■ **EXCERPTED RECORDS**
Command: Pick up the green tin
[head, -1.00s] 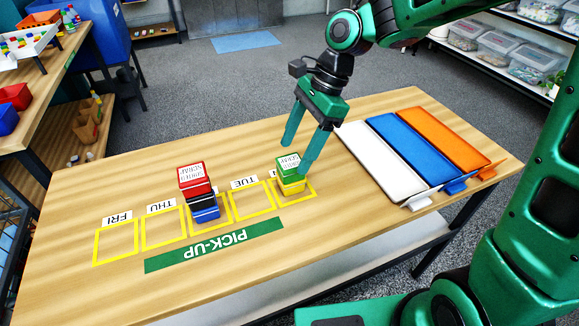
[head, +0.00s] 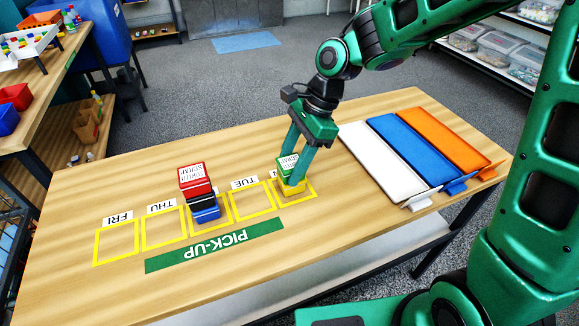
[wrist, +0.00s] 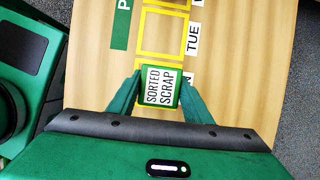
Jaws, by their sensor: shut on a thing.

--

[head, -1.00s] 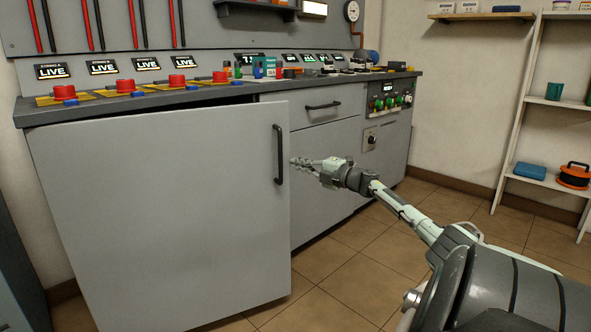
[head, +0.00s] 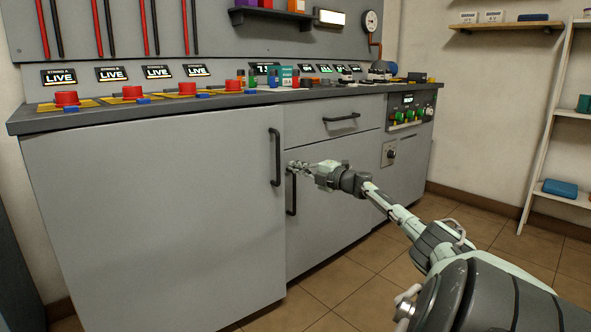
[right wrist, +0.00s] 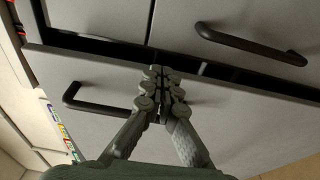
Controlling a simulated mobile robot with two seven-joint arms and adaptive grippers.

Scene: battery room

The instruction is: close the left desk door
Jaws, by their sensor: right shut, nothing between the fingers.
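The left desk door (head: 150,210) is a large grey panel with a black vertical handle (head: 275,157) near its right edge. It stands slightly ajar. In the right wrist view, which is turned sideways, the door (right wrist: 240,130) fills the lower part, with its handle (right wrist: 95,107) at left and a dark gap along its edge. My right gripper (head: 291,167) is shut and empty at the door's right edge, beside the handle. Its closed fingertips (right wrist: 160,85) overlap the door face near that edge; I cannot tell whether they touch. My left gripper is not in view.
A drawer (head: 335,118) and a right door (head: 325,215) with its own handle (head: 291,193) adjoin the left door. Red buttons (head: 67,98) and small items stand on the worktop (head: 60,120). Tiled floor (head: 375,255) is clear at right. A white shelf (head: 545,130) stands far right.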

==

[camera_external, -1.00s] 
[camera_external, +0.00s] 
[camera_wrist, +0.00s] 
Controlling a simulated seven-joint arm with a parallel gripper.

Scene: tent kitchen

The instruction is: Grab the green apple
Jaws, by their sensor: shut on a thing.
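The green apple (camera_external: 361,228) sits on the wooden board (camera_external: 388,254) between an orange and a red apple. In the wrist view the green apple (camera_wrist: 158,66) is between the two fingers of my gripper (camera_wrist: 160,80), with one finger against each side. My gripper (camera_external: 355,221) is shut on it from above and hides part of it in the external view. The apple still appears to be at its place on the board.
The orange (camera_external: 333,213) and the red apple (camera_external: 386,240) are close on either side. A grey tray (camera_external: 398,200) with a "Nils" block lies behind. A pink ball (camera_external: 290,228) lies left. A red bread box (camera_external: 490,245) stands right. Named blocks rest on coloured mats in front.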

■ **EXERCISE DIRECTIONS**
Collect from the data above every line that includes "simulated".

■ **REPLY**
Controlling a simulated mobile robot with two seven-joint arms and adaptive grippers.
Controlling a simulated seven-joint arm with a parallel gripper.

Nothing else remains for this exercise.